Tariffs imposed by the U.S. government on Chinese goods were inconsistent with international trade rules, a World Trade Organization panel ruled Tuesday.
In the report, the WTO sided with a complaint from China over tariffs imposed on some $234 billion in goods in 2018. The tariffs were applied only to China’s products and exceeded rates the U.S. was bound to in its schedule of concessions and were not shown to be “necessary to protect public morals.”
“The United States has not met its burden of demonstrating that the measures are provisionally justified,” the panel said, adding it was, “very much aware of the wider context in which the WTO system currently operates, which is one reflecting a range of unprecedented global trade tensions.”
The U.S. has imposed tariffs on an estimated $400 billion in Chinese exports since March 2018.
The U.S. said that by agreeing to bilateral negotiations, China had decided to settle its dispute with the U.S. outside the WTO. It has also argued that China’s trade policies amounted to “state-sanctioned theft.”
“Although the panel did not dispute the extensive evidence submitted by the United States of intellectual property theft by China, its decision shows that the WTO provides no remedy for such misconduct,” U.S. Trade Representative Robert Lighthizer said. Lighthizer said the WTO’s decision confirmed the U.S. view that the WTO was “completely inadequate” and ineffective in confronting China.

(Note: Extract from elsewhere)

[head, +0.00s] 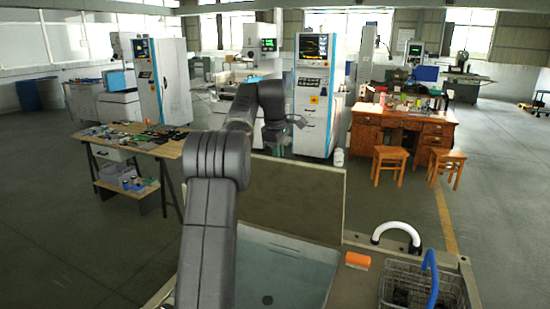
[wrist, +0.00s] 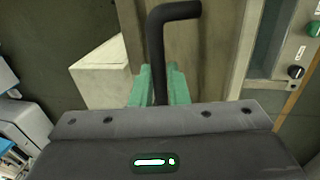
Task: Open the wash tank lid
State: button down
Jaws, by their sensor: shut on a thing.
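The wash tank (head: 285,265) is in front of me in the head view, with its pale inside and a round dark drain showing. Its lid (head: 300,205) stands raised, about upright, along the tank's far edge. In the wrist view my gripper (wrist: 158,88) has its green fingers on either side of a bent black handle (wrist: 157,45) and is shut on it. Where the handle joins the lid is hidden.
A workbench (head: 135,138) stands left; a wooden desk (head: 403,132) and stools stand at the back right. Open floor lies between.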

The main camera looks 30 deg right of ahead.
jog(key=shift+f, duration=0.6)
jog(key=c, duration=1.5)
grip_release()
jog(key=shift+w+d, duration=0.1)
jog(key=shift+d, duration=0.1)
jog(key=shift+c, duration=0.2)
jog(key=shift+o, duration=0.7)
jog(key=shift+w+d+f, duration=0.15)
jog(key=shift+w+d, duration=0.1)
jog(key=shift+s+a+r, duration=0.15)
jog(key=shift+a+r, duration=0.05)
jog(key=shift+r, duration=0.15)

China’s trade ministry said the ruling was “objective and fair” and said the country has a “firm determination to respect WTO rules and maintain the authority of a multilateral trading system.”
On Tuesday the Trump administration also agreed to lift a 10% tariff on imports of aluminum from Canada it imposed in August, just ahead of an expected announcement of retaliatory tariffs.
The U.S. said the imports threatened national security. Myron Brilliant, head of international affairs at the US Chamber, said the lifting of the aluminum tariffs was positive.
“What American manufacturers need now is certainty that these tariffs won’t make another reappearance,” Brilliant said.